Settled by the Spanish in 1791, Santa Cruz is positioned at the northern tip of Monterey Bay. Present-day Santa Cruz is known for its laid-back atmosphere, college life, sunny weather, surfing, and its famous waterfront. Though it does have pockets of charm, Santa Cruz is can be a bit of a shocker after passing through the quieter beach towns further to the north. If you’re traveling with children, they’ll have a blast at the Beach Boardwalk with its huge arcade and amusement park. Highlighted by the Giant Dipper wooden rollercoaster, this is the oldest amusement park in California, entertaining folks since 1907!
Overlooking the boardwalk and extending into the bay, a stroll along the municipal wharf is pleasant for the waterfront views and seafood restaurants. Of the two, Santa Cruz Beach is the place to be, certainly before sunsets on warm days when the beach volleyball courts are at full capacity.
The Pacific Coast Highway veers inland on a few sections between Santa Cruz and Monterey. Near the town of Salinas (further inland), you’ll drive through prime agricultural land with endless fields and tractors on both sides of the road. This area is known as ‘America’s salad bowl’. Pretty much everything is grown here, from lettuce to artichoke, strawberries to tomatoes. It’s also the backdrop for John Steinbeck’s famous novel ‘Of Mice and Men’. If you want to sample the local produce, stop at one of the roadside stalls.
The PCH briefly rejoins the coastline at Moss Landing. Throughout much of the year, different species of whales visit Monterey Bay thanks to its rich marine ecosystem. Many operators offer whale and dolphin watching tours out of Moss Landing. Check out Sanctuary Cruises, one of the more respected outfits for such excursions. If you haven’t had lunch yet, Moss Landing has a couple of recommended options. Head to Phil’s Fish Market & Eatery for fresh seafood and sandwiches, or Haute Enchilada for Mexican specials.
Orca whales (a.k.a killer whales) and dolphins can be spotted throughout the year. Gray whale season is between December and March, and humpback and blue whales can be seen between April and November.

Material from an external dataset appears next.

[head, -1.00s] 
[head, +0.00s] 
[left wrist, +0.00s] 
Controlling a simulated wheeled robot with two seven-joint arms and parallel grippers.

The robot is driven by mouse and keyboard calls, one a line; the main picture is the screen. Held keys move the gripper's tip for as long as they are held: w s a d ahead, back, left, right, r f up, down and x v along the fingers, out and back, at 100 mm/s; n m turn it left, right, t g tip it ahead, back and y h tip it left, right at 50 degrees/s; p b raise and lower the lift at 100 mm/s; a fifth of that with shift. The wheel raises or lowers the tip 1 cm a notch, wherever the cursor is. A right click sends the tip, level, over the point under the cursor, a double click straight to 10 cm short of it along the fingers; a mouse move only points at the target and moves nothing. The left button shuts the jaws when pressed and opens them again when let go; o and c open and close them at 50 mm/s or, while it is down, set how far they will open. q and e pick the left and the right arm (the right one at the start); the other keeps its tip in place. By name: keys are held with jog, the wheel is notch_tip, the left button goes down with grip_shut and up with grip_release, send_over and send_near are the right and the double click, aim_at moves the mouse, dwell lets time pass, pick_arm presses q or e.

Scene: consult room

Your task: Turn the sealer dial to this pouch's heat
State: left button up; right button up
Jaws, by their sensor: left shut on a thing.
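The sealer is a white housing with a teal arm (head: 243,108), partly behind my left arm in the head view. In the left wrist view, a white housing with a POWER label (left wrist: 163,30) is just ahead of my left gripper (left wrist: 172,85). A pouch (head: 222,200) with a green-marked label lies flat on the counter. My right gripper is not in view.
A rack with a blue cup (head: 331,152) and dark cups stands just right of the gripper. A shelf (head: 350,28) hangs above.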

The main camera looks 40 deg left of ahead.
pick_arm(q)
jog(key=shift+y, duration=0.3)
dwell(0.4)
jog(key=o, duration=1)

It should be late afternoon or early evening by now so it’s best to head to your chosen accommodation and prepare for dinner. I recommend staying overnight in Carmel for its romantic and upscale vibe or at Pacific Grove if you prefer a quieter setting. In Carmel, you’ll find many accommodation options, many quite pampering and luxurious. On the more affordable side, see if there’s a vacancy at the Carmel Lodge. If you opt for Pacific Grove, look for a spot near Lover’s Point. The area has a few excellent guesthouses and “old style” bed and breakfasts such as the Seven Gables Inn. If you want a room with a view, consider the Hyatt Carmel Highlands, along with a few other options in Carmel Highlands.

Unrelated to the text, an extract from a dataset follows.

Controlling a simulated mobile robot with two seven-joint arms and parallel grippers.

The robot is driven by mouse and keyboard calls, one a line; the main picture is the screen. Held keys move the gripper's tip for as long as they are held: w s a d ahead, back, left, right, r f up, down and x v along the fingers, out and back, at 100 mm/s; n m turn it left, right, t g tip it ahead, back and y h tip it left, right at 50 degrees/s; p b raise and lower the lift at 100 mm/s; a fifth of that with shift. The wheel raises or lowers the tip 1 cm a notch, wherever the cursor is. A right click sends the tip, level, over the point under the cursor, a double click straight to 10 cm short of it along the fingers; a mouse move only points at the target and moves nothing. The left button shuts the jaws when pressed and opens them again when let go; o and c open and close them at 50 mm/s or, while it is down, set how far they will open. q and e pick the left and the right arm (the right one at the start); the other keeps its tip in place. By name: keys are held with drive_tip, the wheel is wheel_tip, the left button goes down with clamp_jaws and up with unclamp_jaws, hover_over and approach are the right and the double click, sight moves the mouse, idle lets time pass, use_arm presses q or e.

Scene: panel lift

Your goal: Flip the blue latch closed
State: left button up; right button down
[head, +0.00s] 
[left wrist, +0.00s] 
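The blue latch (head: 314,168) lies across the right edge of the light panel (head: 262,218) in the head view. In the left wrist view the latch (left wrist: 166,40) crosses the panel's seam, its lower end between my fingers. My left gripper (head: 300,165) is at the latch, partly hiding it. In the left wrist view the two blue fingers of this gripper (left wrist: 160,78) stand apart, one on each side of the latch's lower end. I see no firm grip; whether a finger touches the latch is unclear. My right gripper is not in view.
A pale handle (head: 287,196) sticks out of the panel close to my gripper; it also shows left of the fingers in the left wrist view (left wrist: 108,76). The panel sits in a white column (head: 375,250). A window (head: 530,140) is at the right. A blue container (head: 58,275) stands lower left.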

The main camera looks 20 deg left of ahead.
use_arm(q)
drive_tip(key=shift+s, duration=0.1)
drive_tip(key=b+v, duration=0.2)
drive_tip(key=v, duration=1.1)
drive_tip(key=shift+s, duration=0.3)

Carmel and Pacific Grove are popular overnight stops and for good reasons. The best places often sell out quickly and you could easily find yourself paying $300 per night for mediocre last-minute options. It’s best to book in advance if possible.
If you’re staying in Carmel, the name of the game is fine dining. You’ll find a wide selection of top restaurants but it’s best to make advanced reservations, especially during weekends and peak tourist season. For something more down-to-earth, make reservations at Cantinetta Luca. In Pacific Grove, head to the locals’ favorite Red House Cafe. Located in a red Victorian-style house dating back to 1895, this restaurant serves American food with a European touch.